Every man remembers a favorite automobile. Mine was “Old Blue”: a sturdy Chevy sedan with fading paint and worn upholstery. Ignoring the advice of parochial Californians, Old Blue accompanied our family from balmy Santa Barbara to our new home in snowy St. Paul.

As the first fluffy flakes of winter began to fall, a large family of field mice took up residence in Old Blue. While the car’s conversion to a mouse house didn’t bother me, I knew my wife would feel differently. So I kept it to myself.

But not for long. The moment I switched on the heater one cold Sunday morning, the car was filled with angry squeaks and frantic scurrying as a legion of mice dashed around our feet. From that moment on one thing was clear: If Old Blue was to remain in our family, the mice would have to go—immediately.

Our solution was a small electronic device that emitted a high-frequency sound. The annoyed mice soon moved out, and Old Blue bravely went on to face the corruption of moth and rust.

Yes, the best-laid schemes of mice—and men—do go oft astray, as the Scottish bard Robert Burns observed. He, too, had evicted a family of mice from their spacious nest while plowing his field in the fall of 1785. The “wee mousie,” he wrote of in his melancholy poem, was more blessed and fortunate than he, for “the present only toucheth thee.” Unlike the mouse, who was not troubled by painful memories or by bad conscience from the past, Burns complained that for himself, “I backward cast my e’e, on prospects drear.”

Nor, Burns found, was the mouse troubled by the future. Guided by instinct, he made his preparations for the winter without fretting and without dread of what was to come. An envious Burns complained, “An’ forward, tho’ I canna see, I guess an’ fear.” For the poet the future was dark and threatening, and just as full of discomfort as was his reflection on the past.

Though my method was decidedly more high tech, Burns and I both brought terror to a family of field mice. Yet I don’t share the poet’s envy of the mouse, nor his pain about the past, nor his gloom about the future.

For the most part, my memories of the past are warm and pleasant, but where there is pain and disappointment I can find help by appropriating Joseph’s witness to the grace of God. Anticipating a contemporary emphasis on “the healing of the memories,” the Hebrew patriarch credited God for helping him forget the treachery, betrayal, injustice, and neglect he had experienced first at the hands of his jealous brothers and then from Potiphar’s wife and the cupbearer. What his brothers had meant for wrong, God in his sovereignty had used for good.

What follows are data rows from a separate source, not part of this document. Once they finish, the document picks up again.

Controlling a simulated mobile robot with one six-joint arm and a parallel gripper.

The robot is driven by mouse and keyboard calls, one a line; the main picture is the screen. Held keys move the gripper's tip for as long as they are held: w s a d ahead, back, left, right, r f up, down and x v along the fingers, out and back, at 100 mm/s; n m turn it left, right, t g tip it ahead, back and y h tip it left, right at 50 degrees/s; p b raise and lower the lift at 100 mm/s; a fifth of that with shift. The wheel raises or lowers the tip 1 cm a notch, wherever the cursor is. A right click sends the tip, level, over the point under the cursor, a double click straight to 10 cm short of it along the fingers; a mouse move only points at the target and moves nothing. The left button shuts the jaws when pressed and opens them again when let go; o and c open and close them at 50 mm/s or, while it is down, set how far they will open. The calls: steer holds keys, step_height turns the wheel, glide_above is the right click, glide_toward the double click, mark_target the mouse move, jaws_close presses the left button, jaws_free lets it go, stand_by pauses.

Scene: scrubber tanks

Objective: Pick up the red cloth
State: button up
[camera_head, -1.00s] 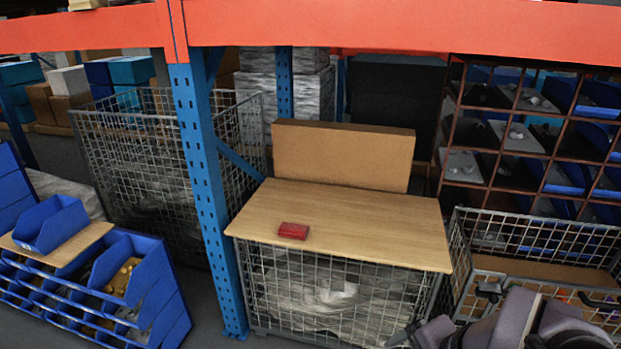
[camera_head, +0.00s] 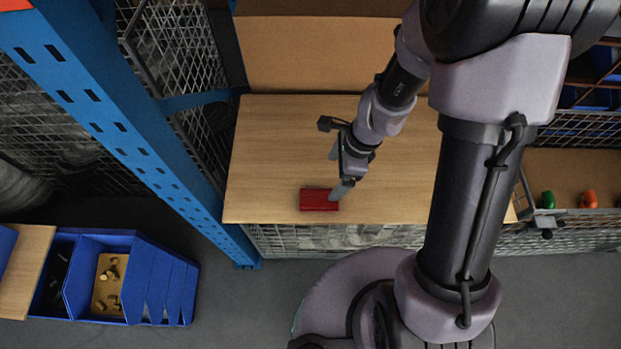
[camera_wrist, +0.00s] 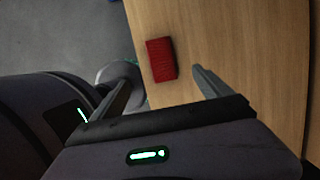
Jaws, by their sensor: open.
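The red cloth (camera_head: 318,199) is a small folded block lying flat near the front edge of the wooden board (camera_head: 270,150). In the wrist view the red cloth (camera_wrist: 161,59) lies ahead of my gripper (camera_wrist: 163,92), near the board's edge and nearer the right finger in the picture. My gripper (camera_head: 338,172) is open and empty, over the board. In the head view one fingertip appears close by the cloth's right end. I cannot tell whether it touches.
A cardboard box (camera_head: 320,55) stands at the board's back. A blue rack post (camera_head: 110,120) rises at the left. Blue bins (camera_head: 100,275) stand at lower left. A wire crate (camera_head: 575,195) with small coloured items is at the right. The board's left part is clear.

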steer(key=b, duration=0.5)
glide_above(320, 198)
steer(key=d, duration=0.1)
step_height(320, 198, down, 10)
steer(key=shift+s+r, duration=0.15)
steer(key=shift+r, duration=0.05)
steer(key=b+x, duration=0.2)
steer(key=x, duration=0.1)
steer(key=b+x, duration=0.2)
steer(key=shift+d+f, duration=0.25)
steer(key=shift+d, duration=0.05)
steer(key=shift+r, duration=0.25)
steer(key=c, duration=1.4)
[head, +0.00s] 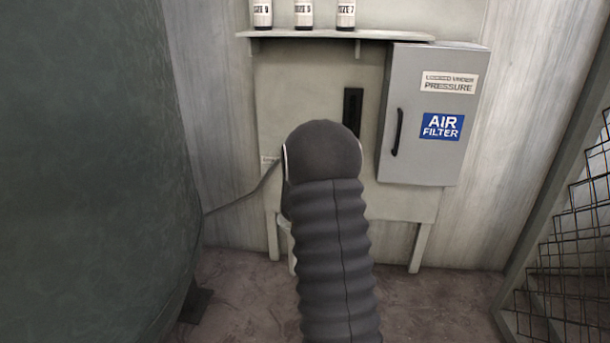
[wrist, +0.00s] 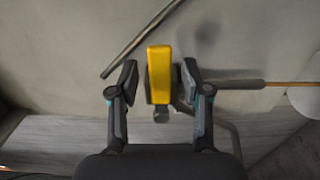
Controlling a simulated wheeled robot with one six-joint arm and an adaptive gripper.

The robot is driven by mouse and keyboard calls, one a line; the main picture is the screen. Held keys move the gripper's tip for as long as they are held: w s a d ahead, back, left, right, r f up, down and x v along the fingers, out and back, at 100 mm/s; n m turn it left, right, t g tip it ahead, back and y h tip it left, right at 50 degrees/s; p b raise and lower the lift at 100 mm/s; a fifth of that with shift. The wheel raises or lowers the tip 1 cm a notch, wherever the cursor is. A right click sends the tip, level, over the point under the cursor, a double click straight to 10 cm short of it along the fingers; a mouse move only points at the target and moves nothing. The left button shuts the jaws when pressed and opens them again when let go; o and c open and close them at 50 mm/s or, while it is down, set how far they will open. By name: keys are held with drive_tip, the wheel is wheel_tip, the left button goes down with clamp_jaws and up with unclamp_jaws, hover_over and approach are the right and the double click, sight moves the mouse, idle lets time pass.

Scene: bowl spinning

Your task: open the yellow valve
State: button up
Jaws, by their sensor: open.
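The yellow valve (wrist: 160,72) shows in the wrist view as an upright yellow handle with a dark round part at its lower end. My gripper (wrist: 157,78) is open, with one finger on each side of the handle. A gap shows on the left of the handle, and the right finger appears very close to it; I cannot tell whether it touches. In the head view, my dark ribbed arm blocks the sight of the valve and the gripper.
A grey air filter cabinet (head: 430,115) with a black handle hangs right of my arm. A shelf (head: 340,34) with bottles (head: 303,14) is above. A large green tank (head: 90,160) fills the left side, and a wire mesh fence (head: 565,220) stands at right.

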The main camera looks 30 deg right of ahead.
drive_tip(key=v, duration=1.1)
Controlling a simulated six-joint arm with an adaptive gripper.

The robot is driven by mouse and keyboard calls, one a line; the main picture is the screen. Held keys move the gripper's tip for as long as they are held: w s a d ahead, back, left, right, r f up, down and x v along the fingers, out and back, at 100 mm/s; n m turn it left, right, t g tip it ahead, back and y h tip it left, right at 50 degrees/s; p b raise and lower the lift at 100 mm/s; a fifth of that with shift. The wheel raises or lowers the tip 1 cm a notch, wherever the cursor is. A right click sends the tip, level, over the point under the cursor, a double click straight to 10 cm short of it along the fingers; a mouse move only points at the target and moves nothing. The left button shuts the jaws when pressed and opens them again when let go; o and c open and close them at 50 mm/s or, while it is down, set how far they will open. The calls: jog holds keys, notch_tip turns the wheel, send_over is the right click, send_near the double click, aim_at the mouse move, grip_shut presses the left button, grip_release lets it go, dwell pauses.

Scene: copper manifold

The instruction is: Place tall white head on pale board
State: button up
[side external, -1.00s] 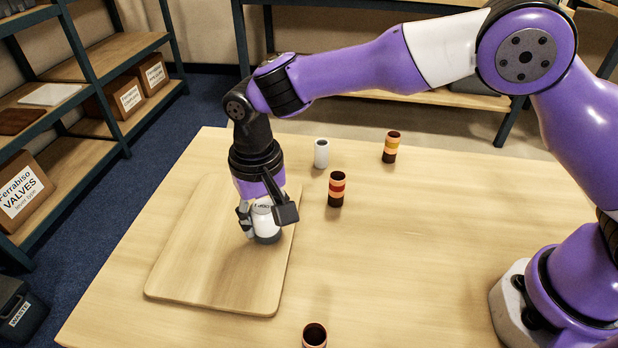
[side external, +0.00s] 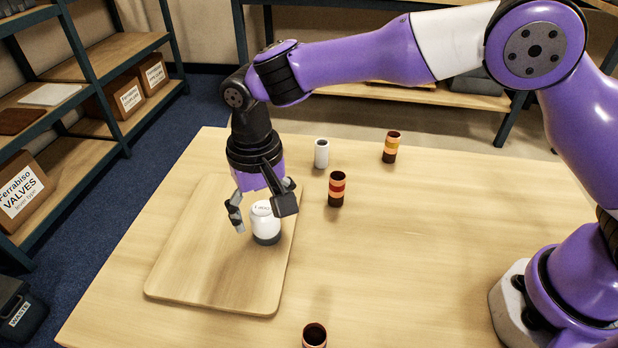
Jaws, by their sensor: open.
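The white head (side external: 265,222) with a dark grey base stands upright on the pale board (side external: 205,270), near the board's right edge. My gripper (side external: 262,222) is open above and around the upper part of the head. One finger is to the left, clear of it, and the other is at its upper right. I cannot tell whether the right finger touches it.
A small white cylinder (side external: 321,153) stands behind the board on the table (side external: 450,240). Copper pieces with coloured bands stand at centre (side external: 337,189) and at the back (side external: 390,147). Another copper piece (side external: 314,336) is at the front edge. The table's right middle is clear.

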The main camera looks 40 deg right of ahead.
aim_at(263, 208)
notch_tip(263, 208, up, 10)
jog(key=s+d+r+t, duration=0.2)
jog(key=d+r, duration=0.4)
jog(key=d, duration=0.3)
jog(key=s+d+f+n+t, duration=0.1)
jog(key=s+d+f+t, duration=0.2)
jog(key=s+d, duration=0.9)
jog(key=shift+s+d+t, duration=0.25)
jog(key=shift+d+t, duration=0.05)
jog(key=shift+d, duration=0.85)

As for guilt and self-condemnation for sin, there is also a clear biblical prescription. A contrite and repentant David received the joy of forgiveness and the assurance of acceptance from the Lord. Hosea and the other prophets gave vivid testimony to the gracious forgiveness God offers. And Christ forgave even those who crucified him and gave to his apostles the resounding good news of forgiveness freely given.

What could the mouse know of the healing and forgiveness found in God’s grace? What can the mouse celebrate to match this joy?

Burns also lived in anxious dread of the future both known and unknown. Like novelist John Steinbeck in Of Mice and Men, Burns saw the future as controlled by a cruel and capricious fate.

Again, I find it more satisfactory to live in the context of the promises of the wholly faithful God who told us through Jeremiah: “I have plans for you, plans to prosper you and not to harm you, plans to give you hope and a future.” I choose to view the future from the vantage point of one who has trusted in the God of hope, the one whom Paul prayed would fill us with joy, peace, and the power of his Spirit.

How sad that Burns was content only to envy the mouse. How sad he did not know this wise and loving God of all hope. True, the best laid schemes of mice and men do go oft astray—but God’s plans are right on target and on time!